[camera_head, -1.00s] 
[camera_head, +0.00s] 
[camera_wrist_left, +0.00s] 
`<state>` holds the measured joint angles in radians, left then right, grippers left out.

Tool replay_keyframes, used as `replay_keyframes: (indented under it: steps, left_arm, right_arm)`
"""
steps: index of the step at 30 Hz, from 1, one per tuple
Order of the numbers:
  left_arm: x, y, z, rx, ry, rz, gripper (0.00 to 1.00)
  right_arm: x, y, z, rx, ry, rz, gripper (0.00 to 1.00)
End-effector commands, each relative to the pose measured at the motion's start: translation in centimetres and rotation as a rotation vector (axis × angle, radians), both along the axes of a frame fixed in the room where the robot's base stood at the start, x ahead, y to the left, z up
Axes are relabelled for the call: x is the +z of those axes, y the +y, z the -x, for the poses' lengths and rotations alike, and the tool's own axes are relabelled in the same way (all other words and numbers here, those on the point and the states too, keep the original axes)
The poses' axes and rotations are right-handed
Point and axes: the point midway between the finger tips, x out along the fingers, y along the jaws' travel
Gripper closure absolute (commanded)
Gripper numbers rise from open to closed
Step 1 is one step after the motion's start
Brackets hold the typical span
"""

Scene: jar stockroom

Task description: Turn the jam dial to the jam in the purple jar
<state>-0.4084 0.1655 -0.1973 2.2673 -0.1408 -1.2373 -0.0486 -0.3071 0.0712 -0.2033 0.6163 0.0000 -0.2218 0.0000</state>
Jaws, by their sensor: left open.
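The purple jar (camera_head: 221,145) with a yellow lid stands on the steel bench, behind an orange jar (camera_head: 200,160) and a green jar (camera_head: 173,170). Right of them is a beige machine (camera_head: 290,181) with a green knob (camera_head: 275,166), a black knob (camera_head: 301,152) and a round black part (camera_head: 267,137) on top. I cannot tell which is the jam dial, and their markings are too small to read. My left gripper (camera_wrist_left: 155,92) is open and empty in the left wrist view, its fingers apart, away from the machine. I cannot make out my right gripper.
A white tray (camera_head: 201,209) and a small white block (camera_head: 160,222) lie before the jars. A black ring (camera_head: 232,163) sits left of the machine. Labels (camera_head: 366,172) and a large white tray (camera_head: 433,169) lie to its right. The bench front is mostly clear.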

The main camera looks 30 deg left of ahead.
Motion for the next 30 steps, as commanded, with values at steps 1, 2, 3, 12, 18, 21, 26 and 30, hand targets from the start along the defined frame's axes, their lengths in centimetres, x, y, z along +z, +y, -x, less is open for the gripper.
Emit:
━━━━━━━━━━
Reproduce the full listing word for word.

*RESPONSE TO THE TASK*
[camera_head, -1.00s] 
[camera_head, +0.00s] 
[camera_wrist_left, +0.00s] 
`<state>` holds the measured joint angles in radians, left then right, grippers left out.

Tool replay_keyframes, used as `replay_keyframes: (indented under it: steps, left_arm, right_arm)`
"""
steps: index of the step at 30 Hz, from 1, one per tuple
Order of the numbers:
  left_arm: x, y, z, rx, ry, rz, gripper (0.00 to 1.00)
  right_arm: x, y, z, rx, ry, rz, gripper (0.00 to 1.00)
End-effector commands, each relative to the pose measured at the motion's start: translation in centimetres and rotation as a rotation vector (axis × angle, radians), both along the axes of a frame fixed in the room where the robot's base stood at the start, x ahead, y to the left, z up
Axes are relabelled for the call: x is the +z of those axes, y the +y, z the -x, for the poses' lengths and rotations alike, and the tool's own axes are relabelled in the same way (all other words and numbers here, those on the point and the states too, keep the original axes)
The poses' axes and rotations are right-handed
Point and axes: the point midway between the finger tips, x out along the fingers, y along the jaws' travel
Gripper closure absolute (commanded)
Gripper numbers rise from open to closed
Step 1 is one step after the motion's start
Brackets hold the typical span
"""

Scene: jar stockroom

Task description: Turn the jam dial to the jam in the purple jar
<state>-0.4084 0.1655 -0.1973 2.2673 -0.1408 -1.2373 -0.0486 -0.3071 0.0712 -0.2033 0.6163 0.0000 -0.2218 0.0000</state>
Jaws, by their sensor: left open.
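The purple jar (camera_head: 221,145) with a yellow lid stands on the steel bench, behind an orange jar (camera_head: 200,160) and a green jar (camera_head: 173,170). Right of them is a beige machine (camera_head: 290,181) with a green knob (camera_head: 275,166), a black knob (camera_head: 301,152) and a round black part (camera_head: 267,137) on top. I cannot tell which is the jam dial, and their markings are too small to read. My left gripper (camera_wrist_left: 155,92) is open and empty in the left wrist view, its fingers apart, away from the machine. I cannot make out my right gripper.
A white tray (camera_head: 201,209) and a small white block (camera_head: 160,222) lie before the jars. A black ring (camera_head: 232,163) sits left of the machine. Labels (camera_head: 366,172) and a large white tray (camera_head: 433,169) lie to its right. The bench front is mostly clear.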

The main camera looks 30 deg left of ahead.
Motion for the next 30 steps, as commanded, with values at steps 1, 2, 3, 12, 18, 21, 26 and 30, hand targets from the start along the defined frame's axes, their lengths in centimetres, x, y, z along +z, +y, -x, less is open for the gripper.
Emit:

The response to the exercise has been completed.